A love song for my, now, ex-wife. It’s so bittersweet when I listen to it, remembering the times we were able to find moments to rekindle a romantic spark in the midst of being overworked, underrested parents. And once again, Sarah Quintana really pushes this over the edge for me. Not just sweet romantic crooning, but in French, no less. Sigh.

This was the last song I wrote for the record. When you’re in an unrequited impossible love situation and you finally wake up, there can be a sense that you’ve been wasting all your time chasing a phantom. I tried to channel some of that anger into this anthem—a cautionary tale: “Don’t be like me! Don’t chase after that unavailable girl! Turn around, there’s probably someone in your orbit who would love to be your beloved if you’d just notice them!” Amazingly, that’s exactly what happened to me once the spell was broken and my crush faded. And I should say I don’t actually think of any of it as a waste of time. There’s so much growth that can happen if you use these heartbreaking episodes to learn more about yourself. And I also got a whole album of songs out of the deal!

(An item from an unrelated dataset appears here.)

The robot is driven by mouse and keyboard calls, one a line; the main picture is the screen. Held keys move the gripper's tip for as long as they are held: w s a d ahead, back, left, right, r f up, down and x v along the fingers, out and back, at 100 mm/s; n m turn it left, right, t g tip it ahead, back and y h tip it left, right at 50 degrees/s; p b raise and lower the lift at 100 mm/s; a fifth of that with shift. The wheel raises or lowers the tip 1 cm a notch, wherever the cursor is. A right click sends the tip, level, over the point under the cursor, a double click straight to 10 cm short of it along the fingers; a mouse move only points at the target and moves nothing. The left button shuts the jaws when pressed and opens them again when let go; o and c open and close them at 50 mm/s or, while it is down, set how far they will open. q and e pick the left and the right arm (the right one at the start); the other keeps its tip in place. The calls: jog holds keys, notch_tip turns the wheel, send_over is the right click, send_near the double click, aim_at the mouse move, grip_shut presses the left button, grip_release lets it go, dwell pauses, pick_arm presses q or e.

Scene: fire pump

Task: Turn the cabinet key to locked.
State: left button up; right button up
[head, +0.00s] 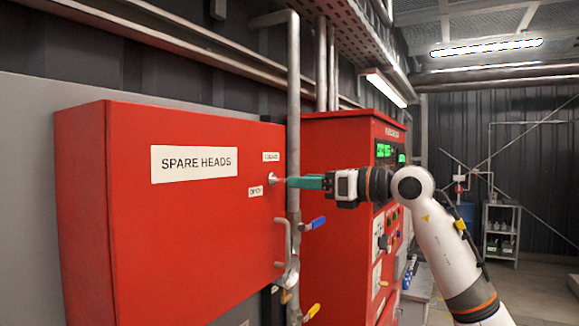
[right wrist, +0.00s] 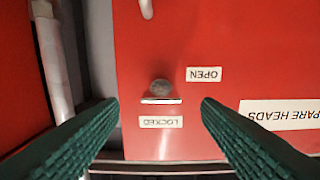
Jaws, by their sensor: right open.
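A red cabinet (head: 190,255) labelled SPARE HEADS is at the left in the head view. Its key (head: 273,180) sticks out of the lock near the door's right edge. In the right wrist view, which is upside down, the key (right wrist: 161,100) shows as a bright flat edge lying horizontally beside a round grey lock (right wrist: 162,87). The LOCKED label (right wrist: 161,122) and OPEN label (right wrist: 204,74) are near it. My right gripper (head: 290,182) is open in front of the key, its green fingers on either side and apart from it. My left gripper is out of view.
A door handle (head: 281,242) is below the key. A vertical pipe (head: 293,120) runs close to the cabinet's right edge, with a blue-handled valve (head: 314,223) beside it. A red control panel (head: 330,145) stands behind my right gripper.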

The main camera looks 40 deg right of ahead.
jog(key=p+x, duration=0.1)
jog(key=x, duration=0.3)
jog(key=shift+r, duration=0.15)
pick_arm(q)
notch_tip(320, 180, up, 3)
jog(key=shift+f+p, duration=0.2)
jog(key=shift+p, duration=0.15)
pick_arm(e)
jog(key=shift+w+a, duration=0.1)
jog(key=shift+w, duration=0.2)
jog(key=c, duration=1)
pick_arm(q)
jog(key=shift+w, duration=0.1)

To quote an earlier song, “I wouldn’t change a thing.”

A triumphant, queer-aligned declaration of the freedom to love who you want, unapologetically, in the face of the world’s judgment and scorn. It’s something I know all about right now. Lilli Lewis really elevates the sentiment with the subtlest of touches. Once I knew this song would make it onto the album, I knew I wanted her to sing it with me. And once again, Bryan Webre on that brilliant guitar solo. I’ve never written a song like this and it honestly still feels uncomfortably different from anything else I’ve done. But I’m proud of how it came together and feel like it’s the perfect closer for the record.